$26M for dredging of the Shrewsbury and Navesink Rivers
New Jersey is about to receive $26 million for maintenance dredging of the Shrewsbury and Navesink Rivers.
According to Congressman Frank Pallone, the $26 million funding for maintenance dredging of the two rivers is coming from the Appropriations Subcommittee on Energy and Water Development spending bill for Fiscal Year 2023. The House is expected to vote on the underlying legislation in the coming months.
“I’m proud to announce today that New Jersey is slated to receive $26 million to dredge the Shrewsbury and Navesink Rivers. New Jersey’s waterways are critical to our state’s recreation and fishing industries. I’ve heard from so many people in the communities along the rivers and the boaters who use the channels regularly about the importance of this project,” said Pallone.

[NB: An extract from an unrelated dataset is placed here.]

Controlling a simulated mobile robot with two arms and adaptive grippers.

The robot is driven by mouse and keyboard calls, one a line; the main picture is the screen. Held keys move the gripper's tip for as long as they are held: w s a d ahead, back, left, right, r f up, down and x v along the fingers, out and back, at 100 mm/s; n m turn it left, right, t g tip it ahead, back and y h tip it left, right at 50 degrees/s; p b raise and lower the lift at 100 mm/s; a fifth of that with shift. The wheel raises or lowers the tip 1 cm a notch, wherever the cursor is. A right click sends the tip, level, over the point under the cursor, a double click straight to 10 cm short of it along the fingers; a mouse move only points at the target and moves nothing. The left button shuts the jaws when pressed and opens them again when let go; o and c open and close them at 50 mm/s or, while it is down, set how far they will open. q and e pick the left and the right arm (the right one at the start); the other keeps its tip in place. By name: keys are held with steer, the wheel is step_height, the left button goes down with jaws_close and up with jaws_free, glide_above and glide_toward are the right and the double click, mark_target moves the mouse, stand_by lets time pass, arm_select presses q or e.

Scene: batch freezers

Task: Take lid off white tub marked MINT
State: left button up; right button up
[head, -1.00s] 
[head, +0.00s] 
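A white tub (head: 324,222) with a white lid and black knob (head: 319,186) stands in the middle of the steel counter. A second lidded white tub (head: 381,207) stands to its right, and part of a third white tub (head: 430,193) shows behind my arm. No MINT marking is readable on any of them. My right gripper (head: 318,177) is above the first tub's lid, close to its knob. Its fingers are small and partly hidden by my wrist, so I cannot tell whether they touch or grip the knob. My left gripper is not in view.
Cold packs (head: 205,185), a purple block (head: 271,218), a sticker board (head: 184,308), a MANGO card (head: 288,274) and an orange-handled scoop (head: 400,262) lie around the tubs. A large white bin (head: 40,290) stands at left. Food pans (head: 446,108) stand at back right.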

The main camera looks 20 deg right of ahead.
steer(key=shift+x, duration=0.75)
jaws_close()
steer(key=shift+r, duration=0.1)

Oceanport Mayor Jay Coffey added that this dredging project will greatly improve safety for the boaters and recreational fishing industry that use the Shrewsbury River. “Our residents have been very concerned and vocal about this issue because the Shrewsbury River’s health directly impacts all of Oceanport and the surrounding communities. We’re deeply grateful to Congressman Pallone for listening to us, understanding the issue, and acting on it by bringing this funding back to Monmouth County.”

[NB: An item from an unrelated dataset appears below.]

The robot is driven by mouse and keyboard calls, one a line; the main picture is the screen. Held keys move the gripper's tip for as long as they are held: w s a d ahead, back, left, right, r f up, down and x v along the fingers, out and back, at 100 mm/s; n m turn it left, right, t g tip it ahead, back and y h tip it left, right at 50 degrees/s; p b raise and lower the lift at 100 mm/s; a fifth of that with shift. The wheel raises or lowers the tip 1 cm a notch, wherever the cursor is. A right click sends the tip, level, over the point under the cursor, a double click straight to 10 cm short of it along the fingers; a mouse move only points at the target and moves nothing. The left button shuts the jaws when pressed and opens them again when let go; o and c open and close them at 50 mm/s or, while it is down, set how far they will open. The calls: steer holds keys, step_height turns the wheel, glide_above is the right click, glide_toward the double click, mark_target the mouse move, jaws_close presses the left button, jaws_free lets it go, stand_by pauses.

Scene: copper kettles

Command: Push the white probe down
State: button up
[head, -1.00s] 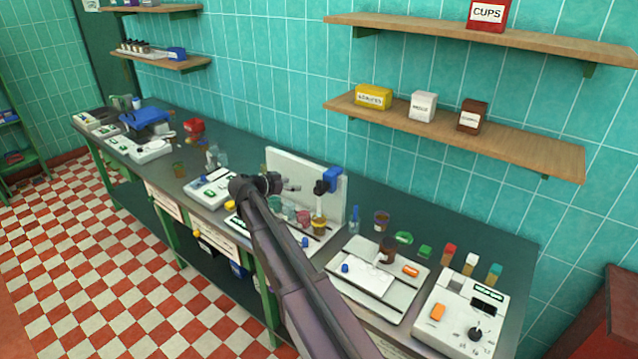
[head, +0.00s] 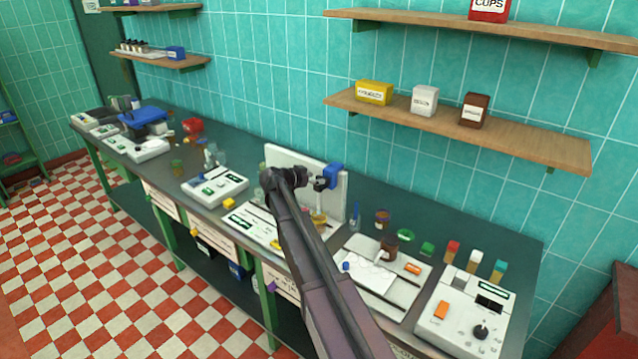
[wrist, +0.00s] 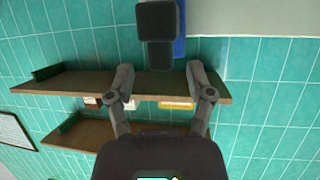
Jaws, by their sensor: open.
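My gripper (head: 311,181) is in the air in front of the upright white panel (head: 285,160) on the bench, just left of the blue holder (head: 333,174) with its dark block (head: 320,185). In the wrist view, my gripper's two fingers (wrist: 162,98) are spread apart with nothing between them. The dark block (wrist: 158,32) lies ahead of them, with a blue part (wrist: 180,42) behind it. I cannot clearly make out a white probe; the block and my arm may hide it. A cup with yellowish content (head: 318,217) stands below the holder.
My arm crosses the station's white base (head: 250,225). To the right are a white tray (head: 360,262), small jars and a white device (head: 462,312) with a black knob. Another white device (head: 214,190) is to the left. A wooden shelf (head: 530,140) hangs above.

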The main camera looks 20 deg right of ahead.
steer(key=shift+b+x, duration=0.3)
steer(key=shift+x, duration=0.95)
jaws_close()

“Both the Shrewsbury and Navesink Rivers are important waterways for Sea Bright. Many people from our town depend on them for boating and fishing. We couldn’t be happier to see this funding come to Monmouth County,” said Sea Bright Mayor Brian Kelly.
“The economic and recreational impact of the Navesink and Shrewsbury Rivers cannot be underestimated for Middletown and its the surrounding municipalities,” said Middletown Mayor Tony Perry. “Ensuring that these navigable channels are safe for boaters, fishermen, and everyone who utilizes them is of the utmost importance.”
“Being a town between the Atlantic Ocean and the Shrewsbury River there are few things more important to Monmouth Beach than the care and continued maintenance of the shoreline and these two bodies of water,” said Monmouth Beach Mayor Dave Stickle. “Our town’s quality of live is directly affected by the water quality of the Shrewsbury River. Our residents use the river for both recreational and commercial purposes. This dredging project is long overdue, and we would like to thank Congressman Pallone for his efforts advocating for it.”
The U.S. Army Corps of Engineers will dredge both the entrance of the Shrewsbury and Navesink Rivers at Sandy Hook as well as the Navesink River to Red Bank and the Shrewsbury River as far as the Branchport Avenue Bridge in Long Branch – a total of approximately 14 miles. This is the federal channel that covers most of the waterway boaters use.